There has been no increase whatsoever in the amount for road grants. In my constituency when one takes into consideration the rising cost of material and increased wages the total amount left for road works will be 37 per cent of the amount allocated. Administration costs alone will account for 63 per cent of the amount allocated. In Offaly and Laois all the county councils are able to do is patch because they do not have money for anything else. I should like to ask the Minister how it is that in Offaly where they collect in the region of £300,000 in Road Fund tax they only receive a grant of something like two-thirds of that sum. Because a lot of the roads in that county go through bogs they are more difficult to maintain and, consequently, necessitate more repair work than roads in other counties.

We have only a limited amount of primary roads that qualify for a 100 per cent State grant. In my view all the Offaly and Laois county councils will be able to do is to keep the wheels turning as they did last year. They must cut back on some of the major proposals brought before the councillors in view of the fact that the Government grant will not amount to very much. On the question of local improvement schemes I should like to remind the Minister that we have not received any allocation so far. We would need something in the region or £80,000 to clear the backlog alone. I do not know what the position will be but I can see further deterioration of the roads in the midlands because we have received no extra money. We need at least 20 per cent more of an allocation to keep up with the rising costs of materials and increases in wages. It should be remembered that just over a year ago a gallon of tar cost 9p while now it costs 22p.

For the financial year ending 31st December last we had a deficit of £92 million. Allowances to the public service have now created a further major deficit. Is it now the intention of the Minister to keep borrowing and borrowing until we cannot go anywhere else? This is something we will have to face up to. It may be easy for the Minister to borrow now because he is doing so on the credibility of Fianna Fáil who were always creditworthy at home and abroad. When Fianna Fáil floated a national loan it was over-subscribed. The last loan floated before we left office, in November, 1972, was for £25 million but we got £35 million. We got it because the people had confidence in us to do a good job. They had also confidence in us to spend the money wisely and properly.

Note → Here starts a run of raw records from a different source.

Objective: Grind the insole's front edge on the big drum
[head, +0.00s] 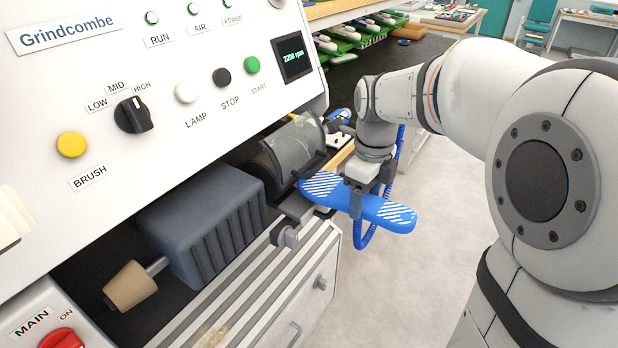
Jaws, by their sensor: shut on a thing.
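A blue insole (391,213) with white hatched patches at both ends is held level in front of the grinding machine. My gripper (361,193) points down and is shut on the insole near its middle. One hatched end of the insole reaches in beside the big drum (294,150), which sits under a clear curved guard. Whether that end touches the drum cannot be told from this view. The other end sticks out over the floor.
The Grindcombe panel (170,80) stands at left, its display (292,57) showing about 2200 rpm. A grey motor housing (205,225) and a tan cone (130,286) sit below. A blue coiled hose (366,235) hangs behind the insole. The floor at right is clear.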

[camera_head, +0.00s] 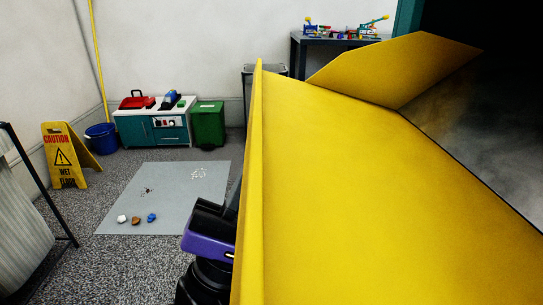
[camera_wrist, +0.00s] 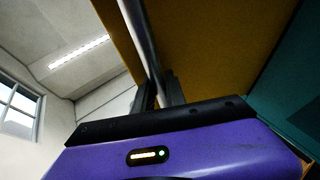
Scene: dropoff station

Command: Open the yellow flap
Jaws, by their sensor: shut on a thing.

At present the Minister goes for small amounts, in the region of £12 million or £15 million. If one looks at the subscription list one will see that most of that is given from the Minister's own resources and not from the public. None of the loans floated by this Government even at an interest rate of 12 per cent, have been oversubscribed. Why they have not been, at such an interest rate, is something I cannot understand and something that baffles me. Those who invest in such loans here are liable to income tax while foreigners do not have to pay tax. That is not fair. An Irish person investing in a national loan is lucky if he gets a return of 8 per cent and that is not very encouraging. The Minister should do something about that. Perhaps there is a reason for it that I know nothing about but I should like to have it explained. It should be looked into. The Minister would receive much more finance if the depositor here was not taxed. He will not invest here if he is to be taxed at 35 per cent. Taking it all in all, that is not a very happy position for the investor to find himself in.

The Minister for Foreign Affairs said he hoped that we on this side of the House would be constructive in matters concerning the good of the nation. Nobody can say that we have not been constructive on this side of the House. We always spoke out on anything we thought was worthwhile and would be of benefit to the nation. I hope that a new national wage agreement will be negotiated. It would be a disaster if the talks broke down and we ended up with a free for all. I hope common sense will prevail and that the agreement between employers and employees will be honoured.

I like to be constructive and responsible. I do not like to lambaste anybody or to browbeat anybody. I admit that the employers felt the squeeze because at the time of the negotiations before the last agreement they did not realise they would be caught for this extra 10 per cent. The agreement was negotiated and it had to be honoured. Employers may be more wary about the new agreement but I hope the negotiations will be brought to a fruitful conclusion.

We have pay-related benefits for the unemployed but, when the first six months have passed and there are no pay-related benefits, we will have the squeeze. Then we will see the position, and then the trouble will start. At the moment some people are not inclined to work because with pay-related benefit and sick benefit they can make more money by staying at home. Between the insurance stamp, PAYE, and other stoppages, they would lose something like £2 to £3 a week.

Unemployment benefit is costing something in the region of £2½ million a week. This is an enormous sum. I can see no early reduction in the number unemployed. I believe the figure will move up because the Government have done nothing to boost building and other industrial concerns. Nothing has been done for the building industry in which we have had most of the unemployment. Some of the biggest builders have decided to pull out with their machinery and go to England, Scotland, or somewhere else. That was a severe blow to the country and a severe blow to the workers in the building industry, some of whom have been with the builders for 18 to 20 years. When a person has been in the building industry for a long time it is not easy for him to turn to any other trade. Thanks to Fianna Fáil we have redundancy payments but they are of little help to the workers because they will only tide them over for a few months.

Having regard to the financial programme which the Minister laid before the House I can see no expansion in the economy. I see more unemployment in the building industry and many schemes being held up because of lack of finance. Many of the schemes the Minister may have in mind will depend on his ability to borrow. The Minister will have to rob the subsidiary banks and the merchant banks to keep the affairs of the nation in operation. Last June the Central Bank made about £20 million available to the public. When I made inquiries I was told that that money had been gobbled up by the Government to keep the services in operation.

How can the private sector of the community expect to get finance if the Government are eating up all the money available? If the Minister takes all the money there is nothing left to enable the builder, the industrialist and the farmer to expand. When the banks are cornered they say: "It is the Central Bank. They sent us a directive." When the Central Bank are cornered they say: "The Government have the squeeze on us." In some of their statements the Central Bank have not been too sympathetically disposed towards the Government. They said that many of the proposals would run us into inflation and into serious problems.

Debate adjourned.
The Dáil adjourned at 10.30 p.m. until 3 p.m. on Wednesday, 5th February, 1975.